• _WHAT YOU HAVE TO DO_:
Below is a listing; restate from it, character for character, the lines beginning at the line holding "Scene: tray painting" and ending at the line holding "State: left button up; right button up", both included.

(Rows about robot tasks)
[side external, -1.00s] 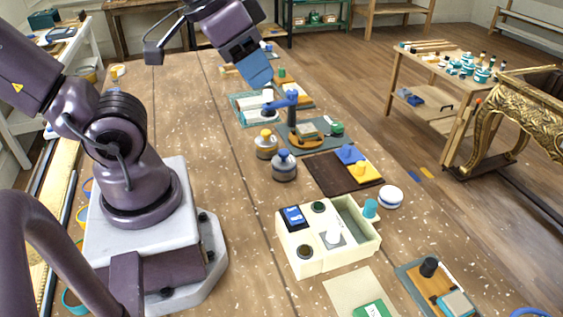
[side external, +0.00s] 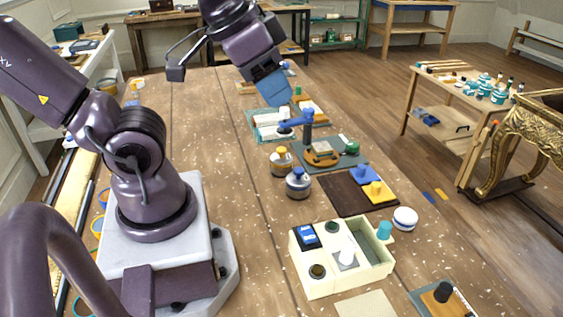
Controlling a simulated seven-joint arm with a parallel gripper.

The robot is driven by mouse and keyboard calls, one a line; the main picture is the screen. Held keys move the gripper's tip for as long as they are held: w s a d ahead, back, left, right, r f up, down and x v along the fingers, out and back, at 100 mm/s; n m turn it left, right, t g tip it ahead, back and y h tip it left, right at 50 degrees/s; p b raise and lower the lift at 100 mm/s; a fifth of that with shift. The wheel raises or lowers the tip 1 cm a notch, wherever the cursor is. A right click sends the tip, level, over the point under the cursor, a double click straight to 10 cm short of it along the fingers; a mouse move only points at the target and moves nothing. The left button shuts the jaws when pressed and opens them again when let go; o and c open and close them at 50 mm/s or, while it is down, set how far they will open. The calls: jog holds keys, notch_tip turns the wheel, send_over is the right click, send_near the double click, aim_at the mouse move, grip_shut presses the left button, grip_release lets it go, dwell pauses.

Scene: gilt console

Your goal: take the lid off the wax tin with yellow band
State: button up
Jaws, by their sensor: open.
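The wax tin with yellow band (side external: 281,163) stands upright on the bench, left of the green mat. A lid with a small knob is seated on its top. A similar tin with a blue knob (side external: 298,185) stands just in front of it, close by. My gripper (side external: 277,97) has blue fingers and hangs above the bench, behind the yellow-banded tin and apart from it. It is open, with nothing seen held; the gap between the fingers is hard to see from this side.
A blue clamp-like stand (side external: 306,124) rises from the green mat (side external: 350,163) right of the tins. A brown board (side external: 346,200) with blue and yellow blocks lies to their right. A cream divided box (side external: 345,282) is in front. The bench left of the tins is clear.

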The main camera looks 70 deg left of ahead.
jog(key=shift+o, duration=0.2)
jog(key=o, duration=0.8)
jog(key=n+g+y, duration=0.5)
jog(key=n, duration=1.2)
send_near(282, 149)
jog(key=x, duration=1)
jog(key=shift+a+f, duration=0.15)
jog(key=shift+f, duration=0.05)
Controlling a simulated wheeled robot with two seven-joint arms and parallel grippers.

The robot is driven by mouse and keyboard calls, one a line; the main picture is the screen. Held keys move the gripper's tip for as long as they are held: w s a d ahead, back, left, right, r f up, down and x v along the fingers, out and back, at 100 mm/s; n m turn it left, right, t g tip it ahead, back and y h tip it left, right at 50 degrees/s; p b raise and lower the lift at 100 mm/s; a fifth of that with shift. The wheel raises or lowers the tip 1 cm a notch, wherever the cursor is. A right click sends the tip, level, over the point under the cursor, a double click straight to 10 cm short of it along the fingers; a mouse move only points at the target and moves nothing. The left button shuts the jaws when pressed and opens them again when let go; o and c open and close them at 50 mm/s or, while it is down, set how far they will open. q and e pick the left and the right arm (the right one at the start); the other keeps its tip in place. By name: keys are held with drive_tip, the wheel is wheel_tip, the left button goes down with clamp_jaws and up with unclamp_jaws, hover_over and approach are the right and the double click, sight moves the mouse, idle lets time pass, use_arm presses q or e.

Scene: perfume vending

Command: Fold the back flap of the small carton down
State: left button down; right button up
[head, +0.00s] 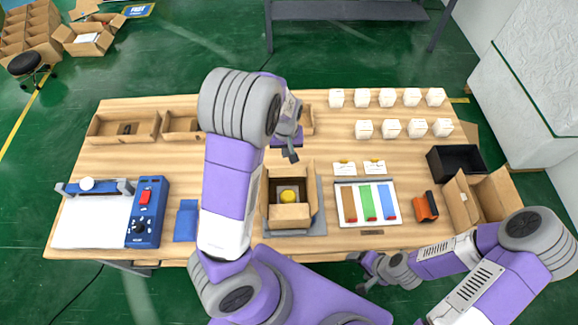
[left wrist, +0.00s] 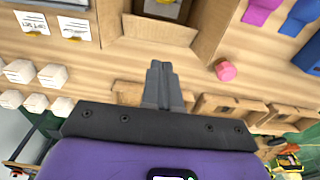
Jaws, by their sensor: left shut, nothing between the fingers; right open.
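The small open carton (head: 290,214) stands on a grey fixture at the front middle of the table. A round yellow item (head: 287,196) sits inside it. Its side flaps stand up at left and right. In the left wrist view the carton's cardboard wall (left wrist: 158,32) is at the top, with its back edge toward my fingers. My left gripper (head: 291,155) is shut and empty just behind the carton; its fingertips (left wrist: 158,66) point at the back side. I cannot tell whether they touch the flap. My right gripper (head: 362,268) is open and empty off the table's front edge.
A tray of brown, green and blue strips (head: 367,203) lies right of the carton, with two white cards (head: 344,168) behind it. White boxes (head: 390,128) stand at the back right. A blue machine (head: 148,212) stands at left. A pink piece (left wrist: 226,70) lies near the carton.

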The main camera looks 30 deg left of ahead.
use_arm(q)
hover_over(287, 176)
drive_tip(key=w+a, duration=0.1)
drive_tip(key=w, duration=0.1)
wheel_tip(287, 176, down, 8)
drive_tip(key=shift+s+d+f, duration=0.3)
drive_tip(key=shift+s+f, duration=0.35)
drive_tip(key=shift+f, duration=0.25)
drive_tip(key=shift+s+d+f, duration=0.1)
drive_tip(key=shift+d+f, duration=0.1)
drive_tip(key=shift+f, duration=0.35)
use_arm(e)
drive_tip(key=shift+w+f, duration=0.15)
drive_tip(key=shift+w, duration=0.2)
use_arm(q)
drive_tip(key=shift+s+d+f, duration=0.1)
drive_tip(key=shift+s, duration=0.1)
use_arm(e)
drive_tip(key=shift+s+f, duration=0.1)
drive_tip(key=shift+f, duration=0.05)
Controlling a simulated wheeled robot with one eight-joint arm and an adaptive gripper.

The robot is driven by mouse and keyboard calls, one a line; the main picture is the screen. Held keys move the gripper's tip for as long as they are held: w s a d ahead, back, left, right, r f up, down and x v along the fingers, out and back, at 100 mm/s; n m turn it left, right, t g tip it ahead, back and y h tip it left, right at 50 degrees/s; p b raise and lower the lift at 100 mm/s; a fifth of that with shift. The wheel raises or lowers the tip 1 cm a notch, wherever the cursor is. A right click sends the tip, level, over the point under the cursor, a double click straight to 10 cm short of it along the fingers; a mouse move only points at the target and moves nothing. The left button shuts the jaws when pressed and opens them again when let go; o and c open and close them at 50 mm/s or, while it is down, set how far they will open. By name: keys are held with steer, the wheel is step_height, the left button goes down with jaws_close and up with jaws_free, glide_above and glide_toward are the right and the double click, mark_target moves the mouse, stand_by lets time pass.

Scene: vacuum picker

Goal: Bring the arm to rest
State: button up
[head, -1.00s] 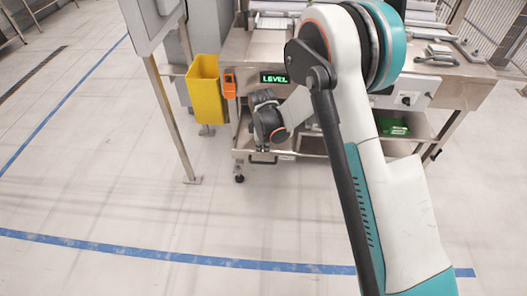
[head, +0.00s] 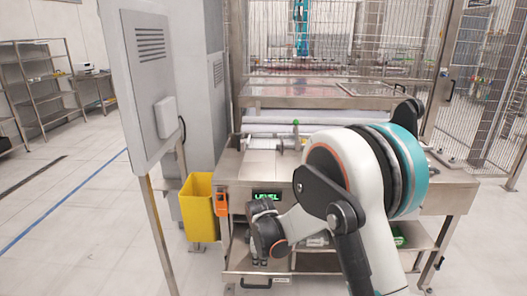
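My arm reaches up from the lower right of the head view and bends over in front of a steel workstation (head: 450,200). My gripper (head: 262,262) hangs at the lower end of the folded arm, pointing down, in front of the station's front edge. It looks small and dark, and its fingers are too unclear to show whether they are open or shut. I see nothing held below it. Part of the station top is hidden behind my arm.
A yellow bin (head: 199,208) hangs left of the station, beside an orange device (head: 221,203) and a green "LEVEL" display (head: 266,197). A grey cabinet (head: 150,80) on legs stands front left. Wire fencing (head: 390,45) closes the back. Floor (head: 70,225) at left is clear.

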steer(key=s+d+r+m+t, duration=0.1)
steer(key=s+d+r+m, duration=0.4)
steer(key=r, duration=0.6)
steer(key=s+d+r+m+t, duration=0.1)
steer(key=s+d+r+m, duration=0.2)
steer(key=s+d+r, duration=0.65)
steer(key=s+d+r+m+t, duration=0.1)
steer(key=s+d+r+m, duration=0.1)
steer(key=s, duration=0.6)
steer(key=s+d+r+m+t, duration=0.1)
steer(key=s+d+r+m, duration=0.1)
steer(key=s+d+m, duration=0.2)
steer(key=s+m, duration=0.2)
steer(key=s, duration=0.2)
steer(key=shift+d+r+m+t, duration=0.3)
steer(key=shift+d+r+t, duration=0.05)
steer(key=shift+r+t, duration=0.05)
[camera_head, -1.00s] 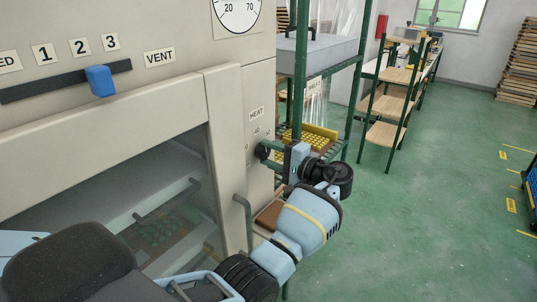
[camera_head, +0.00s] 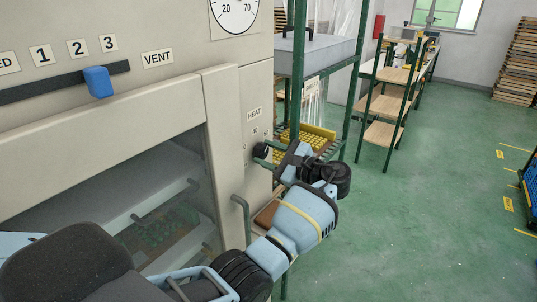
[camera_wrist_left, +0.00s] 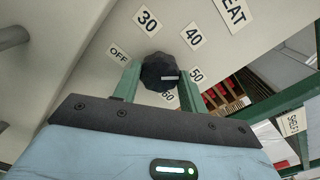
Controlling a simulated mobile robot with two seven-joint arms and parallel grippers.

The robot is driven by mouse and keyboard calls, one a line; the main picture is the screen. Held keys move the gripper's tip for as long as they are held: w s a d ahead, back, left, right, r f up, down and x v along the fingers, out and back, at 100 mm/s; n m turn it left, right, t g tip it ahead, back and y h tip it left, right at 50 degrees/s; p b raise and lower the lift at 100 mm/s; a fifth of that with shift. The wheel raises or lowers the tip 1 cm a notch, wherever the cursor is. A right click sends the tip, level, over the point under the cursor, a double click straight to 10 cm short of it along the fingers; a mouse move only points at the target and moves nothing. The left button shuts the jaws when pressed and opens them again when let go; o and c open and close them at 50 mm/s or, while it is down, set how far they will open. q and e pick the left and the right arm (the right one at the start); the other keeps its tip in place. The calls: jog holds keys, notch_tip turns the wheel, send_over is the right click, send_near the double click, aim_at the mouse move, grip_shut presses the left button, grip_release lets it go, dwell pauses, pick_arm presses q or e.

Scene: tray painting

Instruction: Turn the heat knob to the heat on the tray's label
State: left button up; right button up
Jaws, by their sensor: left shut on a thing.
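The dark heat knob (camera_head: 261,150) is on the right part of the cream cabinet front, below the HEAT label (camera_head: 254,114). It also shows in the left wrist view (camera_wrist_left: 158,72), ringed by labels OFF, 30, 40, 50 and 60. A short white mark on the knob points right, toward the 50 label (camera_wrist_left: 196,75). My left gripper (camera_head: 268,152) is shut on the knob, with one green finger on each side of it in the wrist view (camera_wrist_left: 159,86). The 60 label is partly hidden behind the knob. My right gripper is out of view.
A blue slider (camera_head: 98,82) sits near 2 and 3 on the cabinet. A green rack (camera_head: 350,98) with a yellow tray (camera_head: 312,134) is just behind. A card (camera_wrist_left: 292,124) there is unclear.

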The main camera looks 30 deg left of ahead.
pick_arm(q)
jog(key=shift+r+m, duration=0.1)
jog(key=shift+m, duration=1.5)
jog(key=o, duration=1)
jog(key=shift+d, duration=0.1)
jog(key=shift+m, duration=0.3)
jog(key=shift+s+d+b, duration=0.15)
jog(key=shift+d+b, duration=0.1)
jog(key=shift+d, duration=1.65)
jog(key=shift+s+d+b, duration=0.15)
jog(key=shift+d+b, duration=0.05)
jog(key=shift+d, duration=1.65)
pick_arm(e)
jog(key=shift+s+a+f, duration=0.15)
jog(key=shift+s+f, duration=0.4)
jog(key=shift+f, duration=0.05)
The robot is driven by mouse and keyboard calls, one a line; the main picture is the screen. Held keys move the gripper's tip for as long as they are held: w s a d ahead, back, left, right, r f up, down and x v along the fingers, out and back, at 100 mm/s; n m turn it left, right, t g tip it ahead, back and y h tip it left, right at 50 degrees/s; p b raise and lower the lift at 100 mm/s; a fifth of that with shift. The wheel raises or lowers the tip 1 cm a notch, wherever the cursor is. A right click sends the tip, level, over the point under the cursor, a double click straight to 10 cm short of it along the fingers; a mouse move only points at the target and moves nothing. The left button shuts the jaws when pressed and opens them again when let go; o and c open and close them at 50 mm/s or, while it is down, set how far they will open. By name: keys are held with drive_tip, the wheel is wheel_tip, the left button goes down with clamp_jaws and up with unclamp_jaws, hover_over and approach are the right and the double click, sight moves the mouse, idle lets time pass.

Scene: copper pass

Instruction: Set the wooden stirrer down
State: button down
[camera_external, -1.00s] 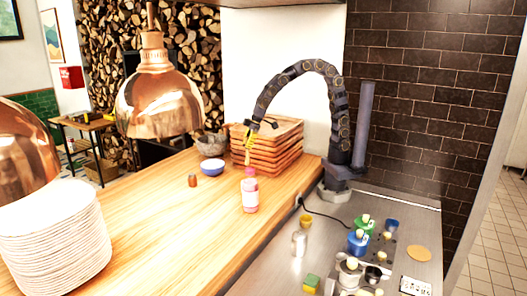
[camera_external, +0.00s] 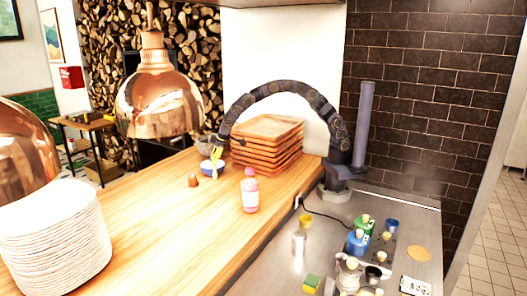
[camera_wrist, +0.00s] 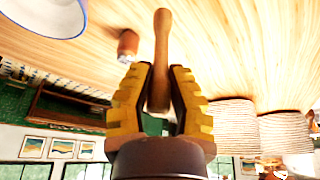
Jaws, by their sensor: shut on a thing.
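The wooden stirrer (camera_wrist: 161,60) is a smooth light-brown stick with a thicker rounded end. My gripper (camera_wrist: 160,82), with yellow ridged fingers, is shut on it in the wrist view. In the external view my gripper (camera_external: 217,152) is over the far part of the wooden counter (camera_external: 165,225), in front of the blue bowl. The stirrer (camera_external: 214,172) points down from it, close above the counter. I cannot tell whether its lower end touches the wood.
A blue-rimmed bowl (camera_external: 205,167) stands just behind the stirrer. A small brown jar (camera_external: 193,181) is close by on its left. A pink-capped bottle (camera_external: 250,192) and stacked wooden trays (camera_external: 268,143) are to the right. Stacked plates (camera_external: 55,240) stand front left. The middle counter is clear.

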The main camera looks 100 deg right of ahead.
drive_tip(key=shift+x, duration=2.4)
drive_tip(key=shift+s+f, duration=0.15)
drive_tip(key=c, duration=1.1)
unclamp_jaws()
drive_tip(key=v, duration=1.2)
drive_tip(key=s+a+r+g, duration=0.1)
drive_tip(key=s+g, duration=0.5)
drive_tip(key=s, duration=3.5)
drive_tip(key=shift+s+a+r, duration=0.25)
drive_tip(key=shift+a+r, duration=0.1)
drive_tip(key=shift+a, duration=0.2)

• _THE SOLUTION_:
Scene: tray painting

Instruction: Turn the heat knob to the heat on the tray's label
State: left button up; right button up

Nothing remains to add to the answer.